● **MATERIAL**
====
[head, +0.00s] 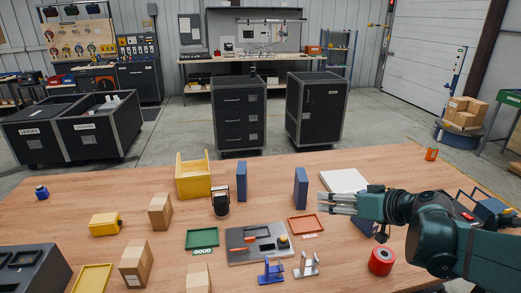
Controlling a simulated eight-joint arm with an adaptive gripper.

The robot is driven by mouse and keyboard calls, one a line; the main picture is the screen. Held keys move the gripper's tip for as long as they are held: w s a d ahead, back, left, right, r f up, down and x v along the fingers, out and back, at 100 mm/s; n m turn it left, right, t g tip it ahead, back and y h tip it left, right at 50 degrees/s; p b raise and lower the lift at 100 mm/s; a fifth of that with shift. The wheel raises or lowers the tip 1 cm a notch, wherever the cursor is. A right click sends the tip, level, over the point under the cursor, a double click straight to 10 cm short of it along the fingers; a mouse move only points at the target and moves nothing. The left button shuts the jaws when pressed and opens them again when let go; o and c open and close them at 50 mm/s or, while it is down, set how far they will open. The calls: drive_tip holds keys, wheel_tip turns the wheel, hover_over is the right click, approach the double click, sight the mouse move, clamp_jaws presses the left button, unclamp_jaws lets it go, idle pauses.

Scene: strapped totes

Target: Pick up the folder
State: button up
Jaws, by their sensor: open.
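Two slim blue upright objects that look like folders or binders stand on the wooden table; one blue folder (241,181) is near the middle and the other blue folder (300,188) is to its right. I cannot tell which one the task means. My gripper (324,203) comes in from the right, its fingers pointing left, open and empty. Its fingertips are just right of and slightly below the right blue folder in the picture, apart from it. A flat white item (343,181) lies behind my gripper. Another blue item is partly hidden under my arm.
A yellow holder (194,178), a black item (221,203), cardboard boxes (160,210), a green tray (202,238), a red tray (305,226) and a grey board (245,256) share the table. A red roll (381,261) sits below my arm.

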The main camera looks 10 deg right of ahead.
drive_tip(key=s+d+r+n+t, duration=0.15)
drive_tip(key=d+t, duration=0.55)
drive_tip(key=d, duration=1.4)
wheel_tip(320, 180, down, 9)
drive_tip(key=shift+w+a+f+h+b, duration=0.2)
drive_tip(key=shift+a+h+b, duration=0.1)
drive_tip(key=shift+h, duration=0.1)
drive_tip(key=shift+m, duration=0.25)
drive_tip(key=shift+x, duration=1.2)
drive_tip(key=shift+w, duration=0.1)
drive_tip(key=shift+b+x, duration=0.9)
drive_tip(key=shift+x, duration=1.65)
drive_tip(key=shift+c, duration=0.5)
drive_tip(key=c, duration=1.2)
====
Are you able to set down all the lines above exactly, without any pictures?

● **CORRECT RESULT**
[head, +0.00s] 
Controlling a simulated eight-joint arm with an adaptive gripper.

The robot is driven by mouse and keyboard calls, one a line; the main picture is the screen. Held keys move the gripper's tip for as long as they are held: w s a d ahead, back, left, right, r f up, down and x v along the fingers, out and back, at 100 mm/s; n m turn it left, right, t g tip it ahead, back and y h tip it left, right at 50 degrees/s; p b raise and lower the lift at 100 mm/s; a fifth of that with shift. The wheel raises or lowers the tip 1 cm a notch, wherever the cursor is. A right click sends the tip, level, over the point under the cursor, a double click straight to 10 cm short of it along the fingers; a mouse move only points at the target and moves nothing. The left button shuts the jaws when pressed and opens them again when let go; o and c open and close them at 50 mm/s or, while it is down, set how far they will open. The calls: drive_tip holds keys, wheel_tip turns the wheel, hover_over is the right click, approach the double click, sight the mouse move, clamp_jaws presses the left button, unclamp_jaws lets it go, idle pauses.

Scene: strapped totes

Target: Pick up the folder
State: button up
Jaws, by their sensor: open.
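Two slim blue upright objects that look like folders or binders stand on the wooden table; one blue folder (241,181) is near the middle and the other blue folder (300,188) is to its right. I cannot tell which one the task means. My gripper (324,203) comes in from the right, its fingers pointing left, open and empty. Its fingertips are just right of and slightly below the right blue folder in the picture, apart from it. A flat white item (343,181) lies behind my gripper. Another blue item is partly hidden under my arm.
A yellow holder (194,178), a black item (221,203), cardboard boxes (160,210), a green tray (202,238), a red tray (305,226) and a grey board (245,256) share the table. A red roll (381,261) sits below my arm.

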The main camera looks 10 deg right of ahead.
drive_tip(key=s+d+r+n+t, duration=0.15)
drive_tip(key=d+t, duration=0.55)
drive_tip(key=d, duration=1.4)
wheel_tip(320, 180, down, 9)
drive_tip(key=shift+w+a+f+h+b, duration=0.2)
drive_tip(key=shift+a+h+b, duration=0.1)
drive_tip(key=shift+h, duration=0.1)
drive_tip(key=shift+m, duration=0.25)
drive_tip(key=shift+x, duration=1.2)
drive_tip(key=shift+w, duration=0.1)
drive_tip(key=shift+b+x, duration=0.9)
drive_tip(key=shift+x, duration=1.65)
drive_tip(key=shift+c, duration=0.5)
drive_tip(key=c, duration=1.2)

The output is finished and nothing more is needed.